Bank of Baroda —Petitioner
versus
Sri Ranjan Chetia & Ors. —Respondents
CRP No.187 of 2013
Decided on 8.9.2014

Advocates:
Counsel for the Parties:
For the Petitioner:Mr. M. Dutta, Advocate
For the Respondents:Mr. S.S. Dey, Advocate

IMPORTANT POINT
In case of express or implied ouster of jurisdiction of Civil Court, suit may lie if made out by appropriate pleadings that fundamental principle of judicial procedure violated and/or that provisions of Act which bars jurisdiction of Civil Court not strictly followed.

Headnote:(i) Securitisation and Reconstruction of Financial Assets and Enforcement of Security Interest Act, 2002 — Section 13 (2) & (4), 14 & 34 — Arbitration and Reconciliation Act, 1996 — Section 8Civil Procedure Code, 1908 — Order VII, Rule 11 — Application under — Rejected — Suit in question involves allegations of fraud against defendants — These allegations can be tried by Civil Court only — Not by any tribunal far less DRT — Which has no power to pass decree — But can only issue recovery certificates — HELD — Trial court not committed error — In rejecting prayer for rejection of plaint. [Para — 17]
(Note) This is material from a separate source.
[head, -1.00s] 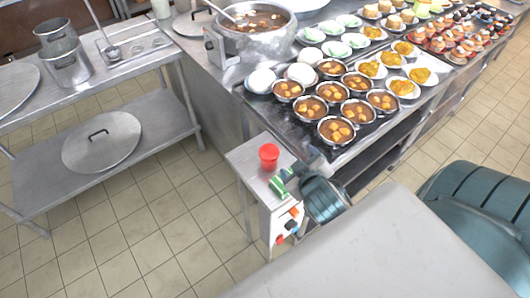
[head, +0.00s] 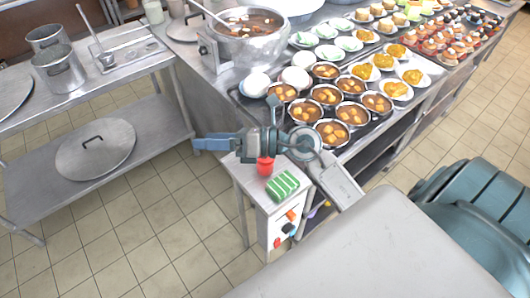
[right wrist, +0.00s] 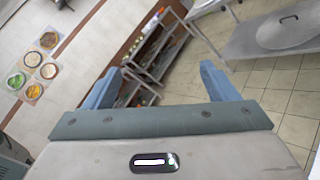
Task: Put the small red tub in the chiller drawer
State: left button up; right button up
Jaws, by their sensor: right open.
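The small red tub (head: 265,167) stands upright on the small metal-topped stand beside the stove counter. My right gripper (head: 207,143) is open and empty, its fingers pointing left in the head view. The gripper's body crosses in front of the tub's upper part and hides it. The open fingers also show in the right wrist view (right wrist: 160,85), with nothing between them and the tub out of that view. I cannot make out the chiller drawer for certain. My left gripper is not in view.
A green-and-white striped block (head: 283,185) lies on the stand (head: 244,172), close to the tub. Orange, dark and red pieces show on its white front (head: 284,228). Bowls of stew (head: 333,132) and a stockpot (head: 250,42) crowd the counter. Floor left of the stand is clear.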

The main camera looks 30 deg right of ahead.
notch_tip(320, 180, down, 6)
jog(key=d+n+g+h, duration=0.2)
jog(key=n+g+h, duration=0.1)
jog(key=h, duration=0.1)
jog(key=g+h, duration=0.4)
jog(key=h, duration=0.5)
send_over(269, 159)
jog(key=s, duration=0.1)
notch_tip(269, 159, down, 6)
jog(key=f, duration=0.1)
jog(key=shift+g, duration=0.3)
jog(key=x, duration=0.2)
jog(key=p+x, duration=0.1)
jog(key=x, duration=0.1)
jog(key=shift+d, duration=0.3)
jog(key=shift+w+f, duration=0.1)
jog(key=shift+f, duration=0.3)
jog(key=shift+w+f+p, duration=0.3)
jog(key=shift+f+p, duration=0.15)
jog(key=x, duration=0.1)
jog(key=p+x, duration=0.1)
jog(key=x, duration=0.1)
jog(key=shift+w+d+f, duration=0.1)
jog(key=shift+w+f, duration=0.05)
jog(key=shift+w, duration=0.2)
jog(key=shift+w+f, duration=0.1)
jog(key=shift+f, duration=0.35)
       (ii) Securitisation and Reconstruction of Financial Assets and Enforcement of Security Interest Act, 2002 — Section 13 (2) & (4), 14 & 34 — Civil Procedure Code, 1908 — Section 9 — Fraud vitiates all — Unless jurisdiction of Civil Court under S. 9 — For entertaining suit expressly or implied — By ousted objection with such plea cannot be held to be bar — Merely because secured creditor already proceeded with some or other action under S. 13 of SARFAESI Act. [Para — 13]

       (iii) Securitisation and Reconstruction of Financial Assets and Enforcement of Security Interest Act, 2002 — Section 13 (2) & (4), 14 & 34 — Civil Procedure Code, 1908 — Section 9 — Jurisdiction of Civil Court — Litigant having grievance of civil nature has right to institute civil suit in competent Civil Court — Unless its cognizance either expressly or impliedly barred. [Para — 14]
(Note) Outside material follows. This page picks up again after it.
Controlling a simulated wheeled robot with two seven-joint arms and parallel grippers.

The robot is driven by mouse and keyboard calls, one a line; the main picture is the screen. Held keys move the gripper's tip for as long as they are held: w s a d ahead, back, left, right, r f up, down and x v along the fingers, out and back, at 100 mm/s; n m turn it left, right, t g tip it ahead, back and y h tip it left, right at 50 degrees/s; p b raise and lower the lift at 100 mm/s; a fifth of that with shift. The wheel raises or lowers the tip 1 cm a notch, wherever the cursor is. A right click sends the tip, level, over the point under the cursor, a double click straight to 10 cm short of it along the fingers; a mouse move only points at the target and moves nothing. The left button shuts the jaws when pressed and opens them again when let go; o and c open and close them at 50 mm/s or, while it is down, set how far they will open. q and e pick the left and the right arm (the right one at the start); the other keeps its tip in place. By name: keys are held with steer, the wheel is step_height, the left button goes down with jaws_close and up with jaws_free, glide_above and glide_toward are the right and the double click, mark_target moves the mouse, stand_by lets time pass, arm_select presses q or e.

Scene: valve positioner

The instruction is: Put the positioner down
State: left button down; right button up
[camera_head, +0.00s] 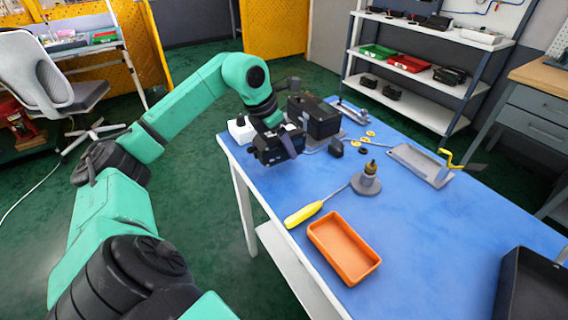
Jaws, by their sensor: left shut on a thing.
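My left gripper (288,144) hangs over the far left part of the blue table (440,240), its hand pointing down. It is shut on the positioner (267,155), a dark boxy unit near the table's left edge. The hand covers part of the unit, and both are dark, so their outlines are hard to separate. I cannot tell whether its underside touches the table. My right gripper is not in view.
A black box (316,118) stands right behind the hand. A white box (241,129) is to its left. A round metal fitting (367,181), a yellow-handled screwdriver (305,214), an orange tray (344,248) and a grey tray (420,165) lie nearer or rightward.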

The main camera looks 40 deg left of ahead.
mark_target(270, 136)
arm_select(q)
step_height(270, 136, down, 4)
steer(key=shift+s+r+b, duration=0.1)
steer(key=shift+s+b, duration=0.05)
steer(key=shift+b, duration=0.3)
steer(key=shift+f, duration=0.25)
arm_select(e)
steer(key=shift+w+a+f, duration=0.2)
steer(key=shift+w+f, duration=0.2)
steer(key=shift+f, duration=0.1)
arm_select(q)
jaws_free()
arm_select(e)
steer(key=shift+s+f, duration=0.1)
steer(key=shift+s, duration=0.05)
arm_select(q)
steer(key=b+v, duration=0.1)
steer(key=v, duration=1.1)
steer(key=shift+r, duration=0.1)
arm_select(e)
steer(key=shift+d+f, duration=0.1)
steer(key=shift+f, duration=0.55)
       (iv) Civil Procedure Code, 1908 — Order VI, Rule 4 — Whether disputed facts on fraud can be decided by DRT — Can DRT pass decree holding that there is fraud even if best of evidence adduced in support of specific pleadings of fraud under O. VI, R. 4 of CPC? — Can it pass anything more than issuing a recovery certificate? — HELD — DRT constituted for specific purpose — No independent issue can be initiated before it by debtor — It cannot pass decree — It can only pass recovery certificates. [Para — 16]
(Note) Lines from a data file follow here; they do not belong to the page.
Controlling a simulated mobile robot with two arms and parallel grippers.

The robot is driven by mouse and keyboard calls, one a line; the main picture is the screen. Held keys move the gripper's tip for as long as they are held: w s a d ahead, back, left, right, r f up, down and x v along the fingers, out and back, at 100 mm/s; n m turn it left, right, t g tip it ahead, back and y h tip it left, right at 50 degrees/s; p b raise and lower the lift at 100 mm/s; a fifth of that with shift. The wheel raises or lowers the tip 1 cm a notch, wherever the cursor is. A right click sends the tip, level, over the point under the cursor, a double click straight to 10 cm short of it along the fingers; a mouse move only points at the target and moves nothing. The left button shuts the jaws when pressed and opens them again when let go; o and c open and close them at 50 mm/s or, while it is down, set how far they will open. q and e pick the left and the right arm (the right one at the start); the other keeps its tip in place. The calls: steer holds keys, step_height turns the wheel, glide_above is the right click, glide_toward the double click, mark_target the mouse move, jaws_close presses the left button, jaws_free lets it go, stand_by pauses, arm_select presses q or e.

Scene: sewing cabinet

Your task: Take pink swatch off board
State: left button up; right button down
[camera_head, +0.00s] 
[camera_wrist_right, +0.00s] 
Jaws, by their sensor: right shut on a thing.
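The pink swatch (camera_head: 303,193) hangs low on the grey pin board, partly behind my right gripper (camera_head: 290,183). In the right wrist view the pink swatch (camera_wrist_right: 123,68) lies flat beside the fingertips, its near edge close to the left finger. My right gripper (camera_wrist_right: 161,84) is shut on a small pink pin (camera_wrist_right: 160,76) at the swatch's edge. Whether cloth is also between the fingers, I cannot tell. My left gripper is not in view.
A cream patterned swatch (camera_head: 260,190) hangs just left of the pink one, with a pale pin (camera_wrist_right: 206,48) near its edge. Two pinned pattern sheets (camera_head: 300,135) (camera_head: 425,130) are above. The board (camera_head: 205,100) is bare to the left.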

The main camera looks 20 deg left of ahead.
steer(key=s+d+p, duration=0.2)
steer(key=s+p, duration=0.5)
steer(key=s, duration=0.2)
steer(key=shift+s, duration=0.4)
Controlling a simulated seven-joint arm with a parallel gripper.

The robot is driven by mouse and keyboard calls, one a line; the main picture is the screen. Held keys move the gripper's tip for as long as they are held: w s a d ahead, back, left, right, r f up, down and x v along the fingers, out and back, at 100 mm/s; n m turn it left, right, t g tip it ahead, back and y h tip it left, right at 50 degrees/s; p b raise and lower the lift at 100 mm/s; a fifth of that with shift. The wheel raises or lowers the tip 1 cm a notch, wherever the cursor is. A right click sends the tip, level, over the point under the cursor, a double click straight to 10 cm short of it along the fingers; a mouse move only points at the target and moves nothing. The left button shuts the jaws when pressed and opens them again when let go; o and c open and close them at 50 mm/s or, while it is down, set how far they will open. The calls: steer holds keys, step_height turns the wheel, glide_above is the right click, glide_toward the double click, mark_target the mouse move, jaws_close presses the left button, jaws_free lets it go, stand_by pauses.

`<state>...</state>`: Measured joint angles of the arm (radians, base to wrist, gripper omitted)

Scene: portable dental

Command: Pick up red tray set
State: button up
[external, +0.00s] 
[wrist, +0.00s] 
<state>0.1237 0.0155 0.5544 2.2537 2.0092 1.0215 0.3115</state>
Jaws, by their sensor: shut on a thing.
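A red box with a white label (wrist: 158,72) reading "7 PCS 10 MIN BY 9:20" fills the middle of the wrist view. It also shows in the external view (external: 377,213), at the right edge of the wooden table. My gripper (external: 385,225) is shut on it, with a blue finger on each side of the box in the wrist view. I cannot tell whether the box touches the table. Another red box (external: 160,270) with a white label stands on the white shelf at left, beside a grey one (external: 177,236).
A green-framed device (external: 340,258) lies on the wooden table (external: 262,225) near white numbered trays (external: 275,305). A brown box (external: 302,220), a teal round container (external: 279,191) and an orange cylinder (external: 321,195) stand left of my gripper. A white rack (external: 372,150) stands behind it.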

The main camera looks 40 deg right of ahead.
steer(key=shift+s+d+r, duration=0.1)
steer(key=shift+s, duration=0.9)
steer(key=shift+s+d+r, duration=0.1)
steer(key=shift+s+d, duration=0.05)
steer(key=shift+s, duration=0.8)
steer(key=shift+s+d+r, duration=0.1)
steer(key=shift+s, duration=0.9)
       Result: Revision dismissed

       

JUDGMENT AND ORDER

N. Chaudhury, J.—In this application under Article 227 of the Constitution of India, the petitioner, Bank of Baroda, has questioned legality and correctness of order dated 24.08.2012 passed by the learned Civil Judge, Tinsukia, in Title Suit No. 24 of 2011. By that order the learned trial court rejected application filed by the respondents under Order VII Rule 11 of the Code of Civil Procedure.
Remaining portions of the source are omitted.